Do poor project sponsors drive failure?

I was speaking at a PMI conference early in Sweden in March, which gave me the opportunity to sit in on a number of other sessions. This one is all about programme and project sponsorship. It is a topic close to my heart and one I have blogged on before and no doubt will again . . . but is is a topic that business leaders actually care about?

In programmes and projects, sponsorship is not like sponsoring Tom to run a Marathon. Do too many business leaders believe it is someone else's job?

In programmes and projects, sponsorship is not like sponsoring Tom to run a Marathon. Do too many business leaders believe it is someone else’s job?

On the point of sponsorship, here are the key messages Peter Taylor gave out at his presentation on sposorship:

  • 85% of organisations had sponsors in place
  • 83% of organisations don’t train/support/guide sponsors
  • 100% of respondents believed that having a good sponsor was key to project success.

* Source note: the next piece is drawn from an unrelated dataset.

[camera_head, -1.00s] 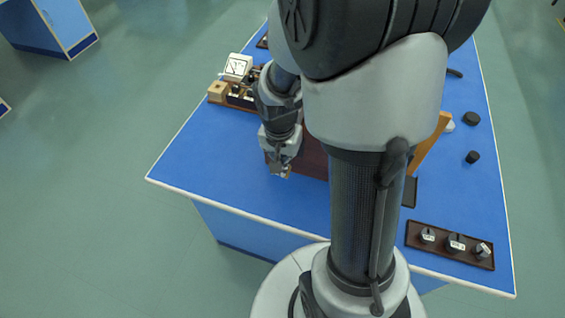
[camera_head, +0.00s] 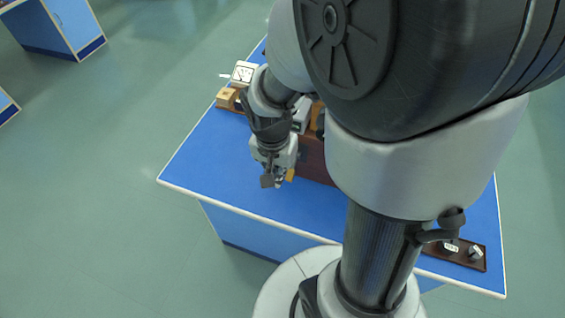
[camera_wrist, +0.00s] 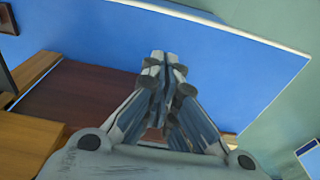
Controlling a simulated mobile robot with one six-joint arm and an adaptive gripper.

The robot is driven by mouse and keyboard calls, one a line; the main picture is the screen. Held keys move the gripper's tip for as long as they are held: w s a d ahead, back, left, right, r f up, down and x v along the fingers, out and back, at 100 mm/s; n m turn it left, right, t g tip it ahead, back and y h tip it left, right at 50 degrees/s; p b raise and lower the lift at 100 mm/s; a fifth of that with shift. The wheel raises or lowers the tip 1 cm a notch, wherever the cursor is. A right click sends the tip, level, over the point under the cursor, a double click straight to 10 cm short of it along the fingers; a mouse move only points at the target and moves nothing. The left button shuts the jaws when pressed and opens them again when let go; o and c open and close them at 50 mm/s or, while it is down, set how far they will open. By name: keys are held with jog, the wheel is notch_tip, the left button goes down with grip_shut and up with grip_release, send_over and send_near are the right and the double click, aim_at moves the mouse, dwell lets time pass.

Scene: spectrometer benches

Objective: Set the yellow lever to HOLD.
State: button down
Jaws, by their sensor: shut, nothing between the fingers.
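A small yellow piece (camera_head: 289,174) shows beside my gripper in the head view, at the front of a dark red-brown box (camera_head: 313,160). It may be the yellow lever, but I cannot tell its setting, and no HOLD mark is readable. My gripper (camera_head: 270,181) points down near the box's front left corner, over the blue bench top. In the wrist view my gripper (camera_wrist: 164,60) is shut with its fingertips together and nothing between them. The box's brown face (camera_wrist: 75,95) lies to the left of the fingers there. I cannot tell whether the gripper touches the yellow piece.
The blue bench (camera_head: 205,150) is bare at its front left. A white dial meter (camera_head: 242,72) and a wooden block (camera_head: 227,97) stand at the back left. A dark tray (camera_head: 462,256) with small labelled pieces lies at the front right. My arm hides much of the bench.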

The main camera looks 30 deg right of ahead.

PMI’s recent Pulse of the profession showed that those organisations with active sponsors are more likely to have better project outcomes. This is supported by Colin Price’s research (McKinsey). Standish believes ‘The most important person in the project is the executive sponsor. The executive sponsor is ultimately responsible for the success and failure of the project’. I agree.
BUT most spend business leaders spend less than 5% of their time on sponsor related activity, yet this is all about making change happen – leading change. . . . and mismanaging change is the commonest reason CEOs get fired.
If you look at project failure, six reasons are cited and the top FOUR of those come under the accountability of the sponsor.

  • 40% Unrealistic goals
  • 38% Poor alignment of project and organisation objectives
  • 34% Inadequate human resources
  • 32% Lack of strong leadership
  • 21% Unwillingness of team members to identify Issues
  • 19% Ineffective risk management

So despite all this wealth of research and learning, many business leaders continue to ignore the issue or treat it informally. Everyone says they believe it is critical to project success and yet:

  • Sponsors are not ‘trained’ to be effective
  • Sponsors do not have the ‘time’ to be effective
  • Sponsors are just expected to ‘know’ how to do the job.

Is that right?
Is it even worth bothering about?

Peter then showed some broad-brush estimates of the value of good sponsorship:

  1. Meeting Project Goals +29% variance with good sponsorship in place
  2. Project Failure -13% variance without good project sponsorship in place

So if you have a £1bn portfolio, the range of benefits and costs is:
+ £290m
– £130m
Peter argues that those figures are certainly worth thinking about.I certainly agree. I also wonder that if senior leaders are only spending 5% of their time on sponsorship, what are they actually doing and who do they think is looking after the future of the business?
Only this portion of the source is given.